ROBERTO: What more do you want? You’ve got more than
all the victims in this country will ever get. [He gets down on his knees.] What more do you want?
PAULINA: The truth, Doctor. The truth and I’ll let you
go. Repent and I’ll let you go. You have ten seconds. One, two, three, four,
five, six. Time is running out. Seven. Say it!
[Roberto stands up.]
ROBERTO: No, I won’t. Because even if I confess,
you’ll never be satisfied. You’re going to kill me anyway. So go ahead and kill
me. I’m not going to let any sick woman treat me like this. If you want to kill me, do it. But you’re
killing an innocent man.
PAULINA: Eight.
ROBERTO: So someone did terrible things to you and now
you’re doing something terrible to me and tomorrow somebody else is going to —
on and on and on. I have children, two boys, a girl. Are they supposed to spend
the next fifteen years looking for you until they find you? And then —
PAULINA: Nine.
ROBERTO: Oh Paulina, isn’t it time we stopped?
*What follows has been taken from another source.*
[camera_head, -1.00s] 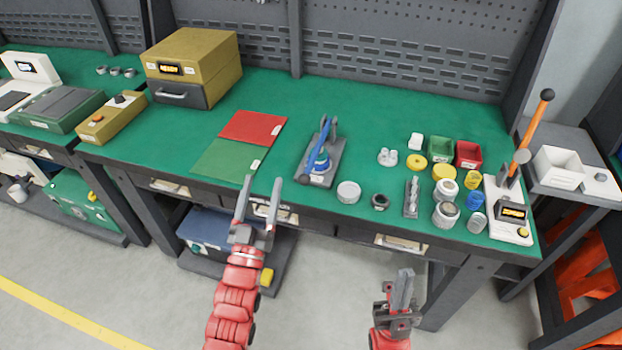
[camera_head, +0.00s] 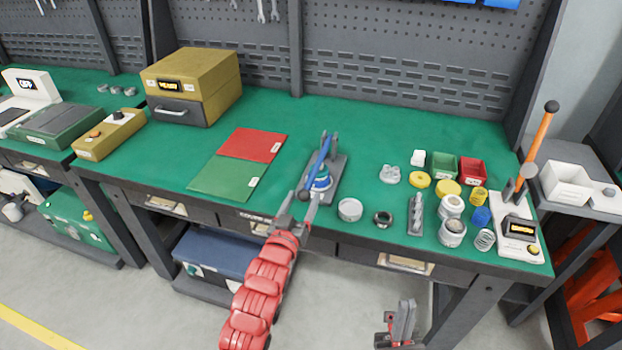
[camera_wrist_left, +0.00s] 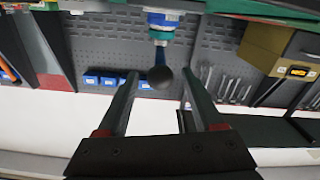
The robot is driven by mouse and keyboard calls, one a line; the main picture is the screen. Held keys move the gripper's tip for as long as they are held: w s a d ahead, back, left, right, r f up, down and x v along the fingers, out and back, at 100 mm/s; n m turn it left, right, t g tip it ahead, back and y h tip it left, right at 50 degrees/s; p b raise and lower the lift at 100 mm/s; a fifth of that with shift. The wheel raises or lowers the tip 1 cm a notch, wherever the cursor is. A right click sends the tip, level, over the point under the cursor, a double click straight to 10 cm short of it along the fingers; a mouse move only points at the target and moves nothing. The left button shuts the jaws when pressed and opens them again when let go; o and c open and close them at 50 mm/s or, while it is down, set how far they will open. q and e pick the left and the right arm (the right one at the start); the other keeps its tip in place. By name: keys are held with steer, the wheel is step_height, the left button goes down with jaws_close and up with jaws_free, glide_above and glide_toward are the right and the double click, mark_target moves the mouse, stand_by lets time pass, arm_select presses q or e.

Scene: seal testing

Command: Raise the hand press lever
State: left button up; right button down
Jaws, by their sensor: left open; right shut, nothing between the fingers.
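The hand press (camera_head: 331,184) stands on the green table, with a grey base and a blue lever (camera_head: 319,160) that slopes down toward the table's front edge. The lever's dark round knob (camera_wrist_left: 160,77) shows in the left wrist view between my left fingertips, with a gap on each side. My left gripper (camera_head: 301,203) is open at the lever's front end and holds nothing. How deep the knob sits between the fingers is hard to tell. My right gripper (camera_head: 403,318) is shut and empty, low in front of the table.
A red mat (camera_head: 252,144) and a green mat (camera_head: 222,180) lie left of the press. A white jar lid (camera_head: 350,209), a dark ring (camera_head: 383,218) and several small parts lie to the right. A device with an orange lever (camera_head: 537,142) stands at the right end.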

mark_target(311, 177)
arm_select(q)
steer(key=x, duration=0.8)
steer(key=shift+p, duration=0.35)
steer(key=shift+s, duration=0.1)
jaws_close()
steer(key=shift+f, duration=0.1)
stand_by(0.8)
PAULINA: And why does it always have to be the people
like me who have to sacrifice, why are we always the ones who have to make
concessions when something has to be conceded, why always me who has to bite
her tongue, why? Well, not this time. This time I am going to think about
myself, about what I need. If only to do justice in one case, just one.
What do we lose? What do we lose by killing one of them? What do we lose? What
do we lose?!
They freeze in their positions as the lights begin to go down
slowly. We begin to hear music from the
last movement of Mozart’s Dissonant Quartet. Paulina and Roberto are covered from view by a giant mirror which
descends, forcing the audience to look at themselves.